In fact, every person who graduates with the same degree as you makes your degree worth less in the labour market and lowers the average wage in your industry. It's simple supply and demand. All socialized university would do is make university just as valuable as high school is now - which doesn't do much to get you a job because almost everyone has a high school diploma.
 
How Keynesian of you.
 
Half our posts stop making sense as civman and I keep rapid-fire editing our posts. I suggest checking post times against edit times :beer:
 
There is no direct correlation between more people with a university education = a more profitable economy that pays higher wages. An economy is much more complicated than that.

In fact, every person who graduates with the same degree as you makes your degree worth less in the labour market and lowers the average wage in your industry. It's simple supply and demand. All socialized university would do is make university just as valuable as high school is now - which doesn't do much to get you a job because almost everyone has a high school diploma.

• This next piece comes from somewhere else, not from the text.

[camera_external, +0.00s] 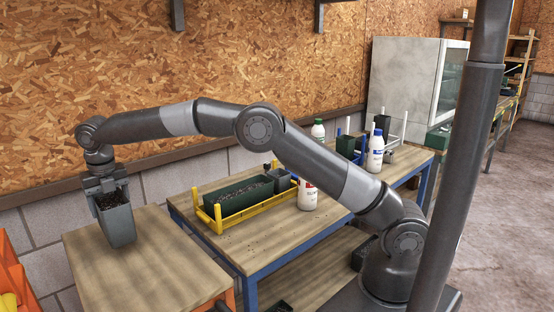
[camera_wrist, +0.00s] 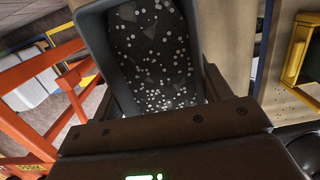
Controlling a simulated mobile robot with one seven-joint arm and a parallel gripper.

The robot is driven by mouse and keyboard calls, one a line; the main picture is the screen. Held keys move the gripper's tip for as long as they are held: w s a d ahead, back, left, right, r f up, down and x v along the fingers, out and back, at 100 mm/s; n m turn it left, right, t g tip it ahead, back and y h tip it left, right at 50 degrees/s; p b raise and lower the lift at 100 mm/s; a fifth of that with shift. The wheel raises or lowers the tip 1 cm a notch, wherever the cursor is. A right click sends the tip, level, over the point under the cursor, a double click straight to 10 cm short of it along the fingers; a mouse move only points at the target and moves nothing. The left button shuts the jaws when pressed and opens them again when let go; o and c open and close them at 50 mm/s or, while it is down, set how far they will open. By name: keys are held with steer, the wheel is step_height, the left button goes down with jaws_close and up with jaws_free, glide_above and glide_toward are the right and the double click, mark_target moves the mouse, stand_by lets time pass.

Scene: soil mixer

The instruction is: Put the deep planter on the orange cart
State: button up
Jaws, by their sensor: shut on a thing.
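The deep planter (camera_external: 118,226) is a tall grey tapered pot, upright and filled with dark soil. My gripper (camera_external: 105,187) is shut on its upper rim, from above. The planter is over the wooden top of the orange cart (camera_external: 150,275), toward its back; I cannot tell if its base touches the top. An orange leg of the cart shows at the lower right of that top. In the wrist view the planter (camera_wrist: 96,48) fills the upper middle, with white-specked soil inside, and the gripper's dark body covers its near side.
A blue-legged table (camera_external: 262,262) stands right of the cart across a narrow gap. On it are a yellow rack (camera_external: 205,217) with a long green planter (camera_external: 240,205) and white bottles (camera_external: 307,196). An orange frame (camera_external: 12,272) stands at the left edge. The cart's front top is clear.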

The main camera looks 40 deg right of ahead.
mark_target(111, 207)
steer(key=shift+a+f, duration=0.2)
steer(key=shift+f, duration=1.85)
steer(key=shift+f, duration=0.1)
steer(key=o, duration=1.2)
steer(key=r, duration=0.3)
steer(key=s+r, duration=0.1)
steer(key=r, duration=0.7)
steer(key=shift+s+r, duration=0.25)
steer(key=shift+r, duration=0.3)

University is more specialized then a high school diploma. While socialized university will mean more degrees, it does not mean every degree will be equally competitive for every job. Companies will still hire engineering majors for jobs that require engineering.
 
University is more specialized then a high school diploma. While socialized university will mean more degrees, it does not mean every degree will be equally competitive for every job. Companies will still hire engineering majors for jobs that require engineering.

Take this example:

You and 100 other people have an engineering diploma. 200 jobs are available. The demand for engineers exceeds the supply of engineers, so wages go up.

or

You and 500 other people have an engineering diploma. 200 jobs are available. The supply of engineers exceeds the demand for engineers, so wages drop.
 
Go on :popcorn:

Pray tell how we are richer with 200 engineers engineering instead of 500 engineers engineering in our modeled economy.

edit: I see you have "200 jobs available" in there, so perhaps you can explain how that limitation exists when there are 500 engineers available.